Deal with the emotional component first. Clutter can become part of our identity, making it that much harder to get rid of. As you go through the items, try not to beat yourself up. At one time, they served a purpose or supported a goal you wanted to master. The point is: that was then, and this is now. Decide what the purpose or goal had been, whether it is something you still want to pursue, and if not -- let the item go. It’s okay to change our focus in life – that’s how we grow! You are not a failure for changing direction. Give yourself permission to move on with your life by letting go of the physical items that are weighing you down and holding you back.

Plan ahead for the hard work. Gather the supplies you’ll need ahead of time: garbage bags, boxes, tape, marking pens – whatever. Make a schedule and stick to it. Are you a morning person? Then schedule a block of time in the morning and put it on the calendar! In fact, try blocking off the same days and times for an entire year. When you’ve conquered the clutter, use those blocks of time to reward yourself with something fun.

Face the sense of panic. It is a surprise to many people how uncomfortable they feel as their living space begins to open up. Here they were, working so hard to clear everything out to let the new, positive energy flow through – eagerly awaiting something wonderful to come into their lives. Instead, they look around and panic. “Everything’s so empty!” they say. “I feel so exposed and vulnerable!” “I’m scared!” This is normal – of course you feel scared!

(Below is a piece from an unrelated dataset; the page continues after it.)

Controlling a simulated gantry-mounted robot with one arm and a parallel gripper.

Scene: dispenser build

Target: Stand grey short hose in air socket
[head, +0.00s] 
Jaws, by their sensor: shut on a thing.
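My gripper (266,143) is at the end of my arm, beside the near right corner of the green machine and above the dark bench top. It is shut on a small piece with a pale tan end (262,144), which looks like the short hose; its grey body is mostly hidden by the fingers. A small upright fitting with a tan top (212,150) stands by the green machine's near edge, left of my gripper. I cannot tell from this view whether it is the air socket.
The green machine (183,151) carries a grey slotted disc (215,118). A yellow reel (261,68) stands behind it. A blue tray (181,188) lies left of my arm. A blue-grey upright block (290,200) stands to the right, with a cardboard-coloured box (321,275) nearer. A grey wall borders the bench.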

The clutter has been like a cocoon around you – in some ways protecting you from the outside world. Without this protection, it feels like you’ve got to face the world alone, and that’s not a good feeling at all. This is where you want to put things in perspective, remind yourself that you are no more alone than you were a week or a month ago, and draw from your resources of strength. The panicked feeling is short-lived. Remind yourself of your accomplishment, connect with friends and family for support, and look forward to new doors opening in your life!